I’ve been bracing myself year after year, living by “Hope for the best, prepare for the worst”. The holidays are so important to me because I have children now. I want them to not just have gifts to open on Christmas day, but to get in the spirit and enjoy the days leading up to the big day. I want to create memories. I want them to decorate a tree and bake cookies and drink hot chocolate and enjoy Christmas movie binge-a-thons. I’ve had a few people tell me how I’m doing too much and even that it’s more so for me than the kids, but I’m over explaining myself. People will think what they want regardless of what I say anyway. I’ve always been the extra one, not my husband, so I don’t wait on him anymore at all. We were raised differently, and I realize that each year when we talk about what’s important and what’s not around this time. I can’t even tell you a time we had a family night with his family outside of once when his dad and sister played Speak Out with us and I pressed that. But I’m used to game nights and enjoying movies with my family and although it’s died down that doesn’t mean my children don’t deserve to experience it. I can’t make anyone do anything, enjoy anything or want to try something new, but NOBODY WILL TAKE EXPERINCING THAT JOY FROM MY BABIES.
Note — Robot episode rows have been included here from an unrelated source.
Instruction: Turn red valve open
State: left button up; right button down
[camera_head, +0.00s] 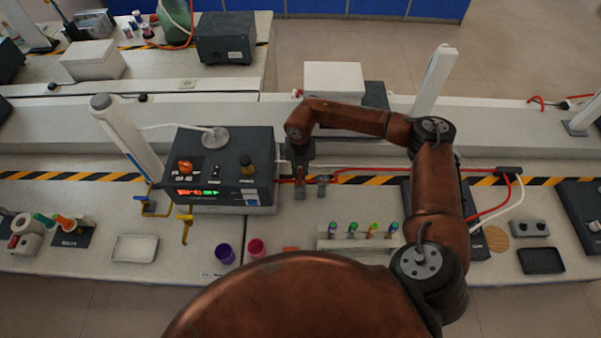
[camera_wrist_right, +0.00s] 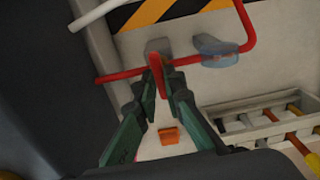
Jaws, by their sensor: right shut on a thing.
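The red valve shows in the right wrist view as a small upright red handle (camera_wrist_right: 156,63) on a red pipe (camera_wrist_right: 190,60). My right gripper (camera_wrist_right: 164,88) is shut on this handle, with its green fingers on either side of it. In the head view my right gripper (camera_head: 300,187) reaches down just right of the dark control box (camera_head: 225,150) and hides most of the valve. The handle's exact angle is hard to tell. My left gripper is not in view.
A grey rounded fitting (camera_wrist_right: 218,50) sits on the pipe beside the valve. A rack (camera_head: 350,242) with several coloured tubes stands in front to the right. Yellow pipework (camera_head: 186,222) is left of the gripper.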

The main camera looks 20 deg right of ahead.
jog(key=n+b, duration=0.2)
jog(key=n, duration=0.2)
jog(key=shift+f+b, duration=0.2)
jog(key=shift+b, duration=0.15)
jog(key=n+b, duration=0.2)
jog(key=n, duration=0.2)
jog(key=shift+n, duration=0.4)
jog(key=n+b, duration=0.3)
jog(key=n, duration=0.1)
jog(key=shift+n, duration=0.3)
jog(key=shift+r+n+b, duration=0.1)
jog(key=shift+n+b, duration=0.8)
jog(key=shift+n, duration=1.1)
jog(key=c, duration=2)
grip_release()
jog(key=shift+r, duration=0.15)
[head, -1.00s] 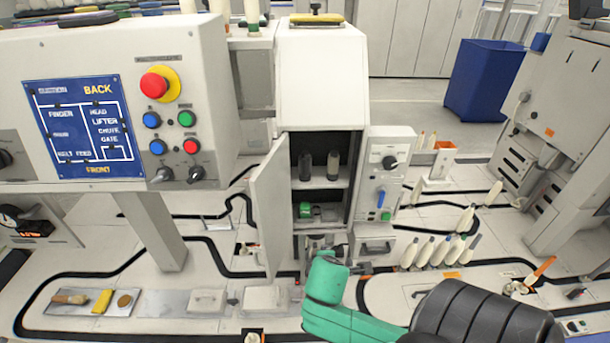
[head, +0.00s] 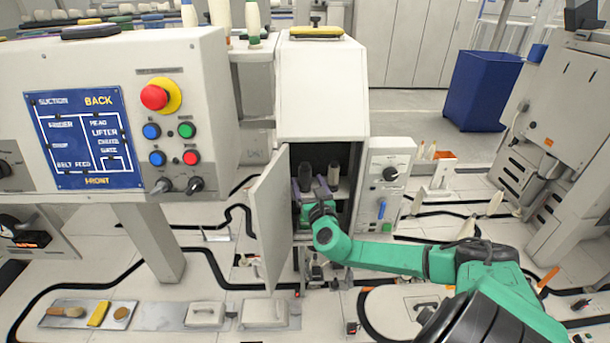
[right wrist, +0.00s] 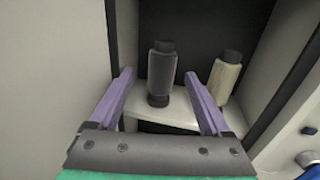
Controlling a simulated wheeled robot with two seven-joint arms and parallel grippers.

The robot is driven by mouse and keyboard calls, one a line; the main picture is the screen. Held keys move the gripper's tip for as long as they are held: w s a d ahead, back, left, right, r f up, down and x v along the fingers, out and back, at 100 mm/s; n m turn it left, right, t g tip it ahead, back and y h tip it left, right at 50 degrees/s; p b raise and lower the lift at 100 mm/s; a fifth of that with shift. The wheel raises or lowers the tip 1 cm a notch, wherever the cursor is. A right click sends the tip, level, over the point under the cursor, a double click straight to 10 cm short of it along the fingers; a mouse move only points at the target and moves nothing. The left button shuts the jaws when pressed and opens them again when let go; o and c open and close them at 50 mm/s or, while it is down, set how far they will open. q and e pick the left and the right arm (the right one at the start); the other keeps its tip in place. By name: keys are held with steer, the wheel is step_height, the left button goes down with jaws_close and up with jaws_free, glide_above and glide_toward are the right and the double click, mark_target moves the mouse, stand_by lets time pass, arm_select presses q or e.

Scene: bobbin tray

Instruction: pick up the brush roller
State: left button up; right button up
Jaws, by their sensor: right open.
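Two upright rollers stand on a shelf inside the open cabinet. One is dark grey with black ends (head: 305,171) and the other is beige with a dark top (head: 333,171). I cannot tell for sure which one is the brush roller. My right gripper (head: 308,184) is at the cabinet opening, open and empty. In the right wrist view, the dark roller (right wrist: 161,75) stands ahead between the two purple fingers (right wrist: 159,84), apart from both. The beige roller (right wrist: 224,78) stands beyond the right finger. My left gripper is not in view.
The cabinet door (head: 270,222) stands open on the left of the opening. A control box (head: 388,185) with a knob and blue handle is close on the right. The cabinet walls leave a narrow space.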

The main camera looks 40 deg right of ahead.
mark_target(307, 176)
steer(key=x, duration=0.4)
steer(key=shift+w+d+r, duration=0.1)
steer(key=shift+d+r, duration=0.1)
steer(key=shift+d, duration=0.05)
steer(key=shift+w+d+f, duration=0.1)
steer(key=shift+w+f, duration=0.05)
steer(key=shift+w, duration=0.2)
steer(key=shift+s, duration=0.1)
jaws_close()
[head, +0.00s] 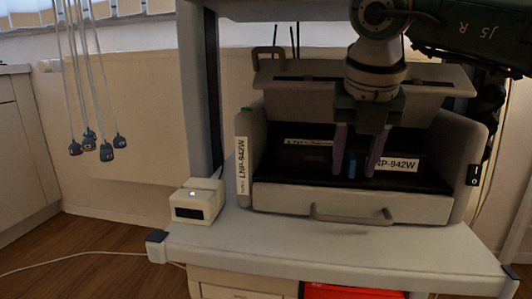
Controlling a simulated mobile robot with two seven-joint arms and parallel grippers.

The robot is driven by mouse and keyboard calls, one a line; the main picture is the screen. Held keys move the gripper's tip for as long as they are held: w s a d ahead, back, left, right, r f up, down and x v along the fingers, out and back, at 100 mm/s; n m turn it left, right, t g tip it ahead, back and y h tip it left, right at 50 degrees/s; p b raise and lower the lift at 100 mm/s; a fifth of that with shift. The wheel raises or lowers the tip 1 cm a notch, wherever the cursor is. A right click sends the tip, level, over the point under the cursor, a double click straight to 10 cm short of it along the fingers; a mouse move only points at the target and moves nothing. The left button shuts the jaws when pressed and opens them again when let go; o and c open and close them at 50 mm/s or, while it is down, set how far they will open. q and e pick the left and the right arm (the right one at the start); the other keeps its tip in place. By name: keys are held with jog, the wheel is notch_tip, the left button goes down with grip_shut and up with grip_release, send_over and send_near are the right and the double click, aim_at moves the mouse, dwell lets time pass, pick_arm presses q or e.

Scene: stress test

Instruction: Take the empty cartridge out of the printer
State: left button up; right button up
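The printer (350,200) stands on a light shelf with its lid raised and its dark inner bay open. A dark shape in the bay (302,160) looks like the cartridge, but the dark surfaces blend and its outline is unclear. A white label reading "NP-942W" (397,164) shows at the right of the bay. My right gripper (355,168) reaches down from above into the bay. Its two purple fingers are apart, with a small blue part (352,166) visible between them. I cannot tell whether the fingers touch anything. My left gripper is not in view.
A small white box with a lit dot (198,202) stands left of the printer. The shelf front (330,245) is clear. Several cords with dark plugs (105,150) hang at the left. A red-orange item (350,292) lies below the shelf. The printer's raised lid (300,80) stands behind the bay.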

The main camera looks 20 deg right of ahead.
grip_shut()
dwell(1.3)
I’ll remain hopeful no matter what because I believe that eventually things start to look up. In other words, things will eventually get better. I’m not ready for the ride back home, but I’ll be thinking of things to do for when we get back. This visit showed me more than I was ready to see, but it was necessary. This visit wasn’t just about the holidays it was to close doors and enjoy those who wanted to enjoy us, and we did just that. I’m not going back home feeling confused about anything. I saw family, met new people and even went out my way for a few others who did the same things to me now that they did when I lived here so I’m done making room for them because it’s clear to me that they haven’t changed. I feel whole like I came home to accomplish a mission and I did so much more than that. Now, it’s time to get ready for Christmas then head into the new year knowing that I closed 2020 out the way I’ve done no other year. The way I’ve wanted to every year, but this year, it just felt like it was finally time to close certain doors and stop the others from revolving. I feel better than I ever have, and I’ll tell you all about it in my next post where I wrap up 2020. So, be on the lookout for that.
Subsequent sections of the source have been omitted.